Prompt
Copy the data precisely, keeping every character.

Given material
════════

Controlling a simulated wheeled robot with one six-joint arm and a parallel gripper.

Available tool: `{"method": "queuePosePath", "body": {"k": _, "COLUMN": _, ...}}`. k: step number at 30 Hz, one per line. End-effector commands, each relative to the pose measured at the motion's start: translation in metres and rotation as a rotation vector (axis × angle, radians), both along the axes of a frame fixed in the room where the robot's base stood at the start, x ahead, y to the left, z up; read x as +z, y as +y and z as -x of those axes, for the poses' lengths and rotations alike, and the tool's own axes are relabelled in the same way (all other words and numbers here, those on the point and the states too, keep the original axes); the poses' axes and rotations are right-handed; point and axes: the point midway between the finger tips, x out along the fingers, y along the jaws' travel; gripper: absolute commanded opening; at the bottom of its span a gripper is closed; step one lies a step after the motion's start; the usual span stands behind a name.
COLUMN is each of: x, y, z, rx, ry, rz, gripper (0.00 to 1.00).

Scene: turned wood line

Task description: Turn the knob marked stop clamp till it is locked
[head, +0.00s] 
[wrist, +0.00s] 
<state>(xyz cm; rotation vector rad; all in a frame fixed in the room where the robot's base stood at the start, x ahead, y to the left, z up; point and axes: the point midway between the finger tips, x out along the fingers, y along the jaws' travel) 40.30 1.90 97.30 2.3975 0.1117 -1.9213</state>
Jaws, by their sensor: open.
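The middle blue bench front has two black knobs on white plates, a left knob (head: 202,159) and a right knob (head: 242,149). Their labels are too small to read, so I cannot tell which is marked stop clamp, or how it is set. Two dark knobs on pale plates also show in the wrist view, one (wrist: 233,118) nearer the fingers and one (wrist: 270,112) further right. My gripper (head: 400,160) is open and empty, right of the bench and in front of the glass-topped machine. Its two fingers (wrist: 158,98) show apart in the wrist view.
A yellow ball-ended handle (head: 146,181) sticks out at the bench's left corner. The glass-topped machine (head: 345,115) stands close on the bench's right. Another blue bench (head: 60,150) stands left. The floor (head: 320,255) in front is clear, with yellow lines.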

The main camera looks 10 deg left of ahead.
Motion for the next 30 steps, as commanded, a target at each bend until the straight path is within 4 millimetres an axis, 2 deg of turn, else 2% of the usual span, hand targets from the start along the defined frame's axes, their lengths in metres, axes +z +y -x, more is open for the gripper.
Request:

════════

The answer
Controlling a simulated wheeled robot with one six-joint arm and a parallel gripper.

Available tool: `{"method": "queuePosePath", "body": {"k": _, "COLUMN": _, ...}}`. k: step number at 30 Hz, one per line. End-effector commands, each relative to the pose measured at the motion's start: translation in metres and rotation as a rotation vector (axis × angle, radians), both along the axes of a frame fixed in the room where the robot's base stood at the start, x ahead, y to the left, z up; read x as +z, y as +y and z as -x of those axes, for the poses' lengths and rotations alike, and the tool's own axes are relabelled in the same way (all other words and numbers here, those on the point and the states too, keep the original axes); the poses' axes and rotations are right-handed; point and axes: the point midway between the finger tips, x out along the fingers, y along the jaws' travel; gripper: absolute commanded opening; at the bottom of its span a gripper is closed; step one lies a step after the motion's start; the usual span stands behind a name.
COLUMN is each of: x, y, z, rx, ry, rz, gripper (0.00 to 1.00).

Scene: turned wood line

Task description: Turn the knob marked stop clamp till it is locked
[head, +0.00s] 
[wrist, +0.00s] 
<state>(xyz cm; rotation vector rad; all in a frame fixed in the room where the robot's base stood at the start, x ahead, y to the left, z up; point and axes: the point midway between the finger tips, x out along the fingers, y along the jaws' travel) 40.30 1.90 97.30 2.3975 0.1117 -1.9213</state>
Jaws, by their sensor: open.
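The middle blue bench front has two black knobs on white plates, a left knob (head: 202,159) and a right knob (head: 242,149). Their labels are too small to read, so I cannot tell which is marked stop clamp, or how it is set. Two dark knobs on pale plates also show in the wrist view, one (wrist: 233,118) nearer the fingers and one (wrist: 270,112) further right. My gripper (head: 400,160) is open and empty, right of the bench and in front of the glass-topped machine. Its two fingers (wrist: 158,98) show apart in the wrist view.
A yellow ball-ended handle (head: 146,181) sticks out at the bench's left corner. The glass-topped machine (head: 345,115) stands close on the bench's right. Another blue bench (head: 60,150) stands left. The floor (head: 320,255) in front is clear, with yellow lines.

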The main camera looks 10 deg left of ahead.
Motion for the next 30 steps, as commanded, a target at each bend until the straight path is within 4 millimetres an axis, 2 deg of turn, else 2% of the usual span, hand targets from the start along the defined frame's axes, their lengths in metres, axes +z +y -x, more is open for the gripper.
Request:

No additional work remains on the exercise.